Published on [Permalink]
Reading time: 5 minutes
Posted in:

The Burden of Privileges

Last night, right after finishing work, I sat down to read the day’s newsletters. The usual stuff; Seth Godin’s daily blog, Subtle Maneuvers, Subtraction’s latest post, and Jason Fried’s latest post about changes at Basecamp.

I glanced through it quickly. But one paragraph caught my eye instantly:

No more societal and political discussions at Basecamp. Today’s social and political waters are especially choppy. Sensitivities are at 11, and every discussion remotely related to politics, advocacy, or society at large quickly spins away from pleasant. You shouldn’t have to wonder if staying out of it means you’re complicit, or wading into it means you’re a target. These are difficult enough waters to navigate in life, but significantly more so at work. It’s become too much.

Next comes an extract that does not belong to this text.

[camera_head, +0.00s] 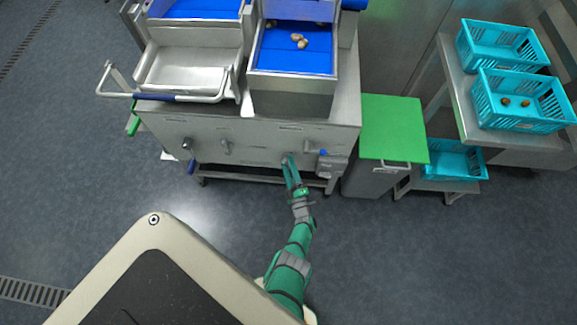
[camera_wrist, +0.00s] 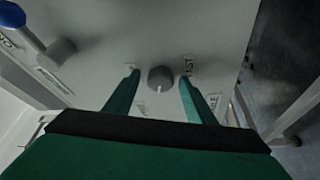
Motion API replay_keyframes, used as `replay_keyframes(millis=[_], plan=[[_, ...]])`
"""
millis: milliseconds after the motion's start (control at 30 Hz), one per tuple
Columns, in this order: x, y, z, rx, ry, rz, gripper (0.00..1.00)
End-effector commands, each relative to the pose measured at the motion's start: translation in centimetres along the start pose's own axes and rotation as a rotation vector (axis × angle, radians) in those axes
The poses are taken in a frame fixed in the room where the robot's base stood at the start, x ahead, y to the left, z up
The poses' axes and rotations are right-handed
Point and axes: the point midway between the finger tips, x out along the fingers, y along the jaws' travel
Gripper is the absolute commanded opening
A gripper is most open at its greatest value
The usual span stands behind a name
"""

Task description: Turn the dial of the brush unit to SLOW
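The dial (camera_wrist: 161,78) is a round grey knob on the steel front panel (camera_wrist: 210,35). It shows in the wrist view between the two green fingers of my gripper (camera_wrist: 159,76). A short white pointer mark on it faces the bottom of that view. A gap shows on both sides, so the fingers are apart and not closed on it. A label reading FAST (camera_wrist: 188,65) is right of the dial; other small labels nearby are partly hidden or unreadable. In the head view my gripper (camera_head: 289,162) reaches up to the machine's front panel (camera_head: 260,137) and covers the dial.
A blue-ended lever (camera_wrist: 28,28) is at the wrist view's upper left. A green-topped bin (camera_head: 394,128) stands right. Open floor lies in front.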

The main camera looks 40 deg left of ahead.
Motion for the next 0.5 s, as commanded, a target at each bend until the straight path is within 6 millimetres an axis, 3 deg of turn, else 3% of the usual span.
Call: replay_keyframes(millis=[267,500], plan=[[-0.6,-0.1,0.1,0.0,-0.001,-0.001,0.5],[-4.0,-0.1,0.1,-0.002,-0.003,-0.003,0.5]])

It’s a major distraction. It saps our energy, and redirects our dialog towards dark places. It’s not healthy, it hasn’t served us well. And we’re done with it at Basecamp.

At first, I thought: oh well, I’m not the only person tired by politics. The never-ending, relentlessly unstoppable train wreck that political discourse is these days. Hell, I get my news off of Wikipedia, I don’t own a smartphone. I am very much, and always will be, in the middle ground. Jason and David sure must be tired, just like me. It’s time to focus on work, not fool around.

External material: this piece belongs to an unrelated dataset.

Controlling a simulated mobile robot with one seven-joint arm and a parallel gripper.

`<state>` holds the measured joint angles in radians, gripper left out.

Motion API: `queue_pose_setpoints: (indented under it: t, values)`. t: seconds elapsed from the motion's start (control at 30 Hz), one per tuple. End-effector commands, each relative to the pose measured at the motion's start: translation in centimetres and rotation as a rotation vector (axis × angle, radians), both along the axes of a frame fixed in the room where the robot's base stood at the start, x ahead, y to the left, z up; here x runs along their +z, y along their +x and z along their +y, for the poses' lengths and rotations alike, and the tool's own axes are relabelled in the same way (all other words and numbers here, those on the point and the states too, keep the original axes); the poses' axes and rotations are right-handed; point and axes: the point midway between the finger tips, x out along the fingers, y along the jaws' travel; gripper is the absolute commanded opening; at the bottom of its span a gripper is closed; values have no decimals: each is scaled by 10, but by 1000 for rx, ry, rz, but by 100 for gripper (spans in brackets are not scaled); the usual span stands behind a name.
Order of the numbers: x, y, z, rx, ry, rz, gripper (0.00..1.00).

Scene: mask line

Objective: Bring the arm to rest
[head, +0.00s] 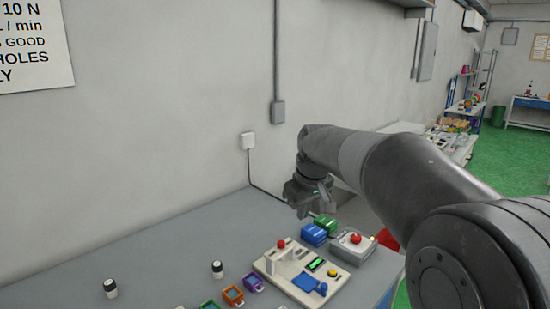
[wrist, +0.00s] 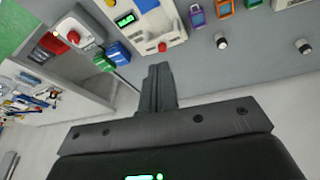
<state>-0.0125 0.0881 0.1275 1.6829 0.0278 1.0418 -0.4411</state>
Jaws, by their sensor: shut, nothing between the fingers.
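My gripper (wrist: 158,75) shows in the wrist view with its fingers together and nothing between them. In the head view my arm reaches from the lower right toward the wall, and my gripper (head: 310,208) hangs above the back of the grey table (head: 180,265). It is apart from the things on the table. Its fingertips are hard to make out in the head view.
On the table are a beige station (head: 268,262) with a red button, a grey box (head: 353,247) with a red button, blue (head: 313,235) and green blocks, small coloured frames (head: 233,296) and two black-and-white cylinders (head: 110,288). The wall stands close behind.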

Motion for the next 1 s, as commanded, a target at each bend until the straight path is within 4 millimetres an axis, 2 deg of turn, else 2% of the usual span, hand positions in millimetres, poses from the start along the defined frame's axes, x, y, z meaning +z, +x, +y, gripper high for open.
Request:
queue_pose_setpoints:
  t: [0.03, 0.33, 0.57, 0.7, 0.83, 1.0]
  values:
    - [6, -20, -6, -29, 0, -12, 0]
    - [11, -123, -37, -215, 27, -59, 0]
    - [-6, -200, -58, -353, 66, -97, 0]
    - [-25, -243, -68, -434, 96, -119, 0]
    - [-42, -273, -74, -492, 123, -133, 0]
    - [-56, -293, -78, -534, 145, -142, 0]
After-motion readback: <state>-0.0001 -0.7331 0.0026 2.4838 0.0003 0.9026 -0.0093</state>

It’s easy to push away problems that do have direct influence on you. It’s easy to say “I’m out” when being out doesn’t make your life harder. And for white millionaire men like Jason and David, it certainly does not. Things go bonkers in the US? They can just move somewhere else. Buy a new citizenship. Buy a fucking private island. David still holds Danish citizenship - what a lucky guy. Options, sir, options.

But what constitutes this obscene level of optionality? Privilege. The worst kind of privilege. The one you’re born with. The color of your skin, your place of birth, your gender.

It’s so fucking easy to be a white man (speaking from personal experience). Like, there’s nothing we can’t do. We get paid better. We get more time and space to work on ourselves. Investors trust us more easily. Our opinion is more important. The balance of power is clearly and unapologetically tipped towards white men. Anyone denying this is benefiting from keeping the scheme running.

There are two things we can do: keep enjoying these privileges - keep grabbing all there is to grab and use the power bestowed upon you by centuries of abuse. Or we can stop. Say: we’ve had enough. We’ve had enough of enjoying our unjust power.

Banning discourse doesn’t solve anything. It’s not like issues - issues some people’s livelihoods depend on - will disappear. They will get pushed aside, marginalized, even by the very people they impact most. A responsible human being, and a responsible human company would create space for and facilitate discourse. It is possible to exchange opposing views with grace, respect, and understanding. Ever attended a debate club in high school?

Sure, don’t spend an important status meeting on politics. But banning discussion - it just cements your privileged position - and keeps the scheme going. Create a dedicated space, a dedicated time, where in a civil and time limited manner people can be honest. It is a responsibility shared between all of us. But especially all of us white men.

When you act in absolutes you create more absolutes. It’s a dangerous game, friendo.

It’s hard to do the right thing when not doing the right thing is so fucking comfortable. When it means more time spent on Basecamp the company, more money in the bank for it’s founders. Tired of politics? Just ban them. You own the place.

It’s great to know that DHH doesn’t fall along the right/left division. I do too. I agree with a surprisingly significant amount of Trump’s policies. But I also think he is a racist moron. But, tell me - how do you form these carefully weighed and deliberately shaped views? By engaging in meaningful discourse, wherever it happens to be. At home, at work, at your weekly group run. If we want people to stop dividing themselves all the time, we need to let them talk. Let them hear the other side. The counterargument. The opposing view. We shouldn’t just let them - we should encourage them.

Only through this excruciatingly tiring and tirelessly slow process of meaningful discourse can we solve anything, ever.

In a time when the majority of our human interaction happens through the remote work we do each day, it is immoral, to say the least, to prohibit people from doing the most important work of their lives - discourse & empathy.

This cowardly and marginalizing decision enabled by the very mechanisms of injustice people need to argue against, has made me reconsider my support for Basecamp and my usage of their products. I will stop recommending Basecamp to people I work with, and I’ll stop paying for my own accounts. In capitalism we vote with money and exposure - and I can’t vote for keeping the scheme of injustice running.

So, yes. Privileges are a burden. Because if you have them, you need to get your shit together and stop fucking around.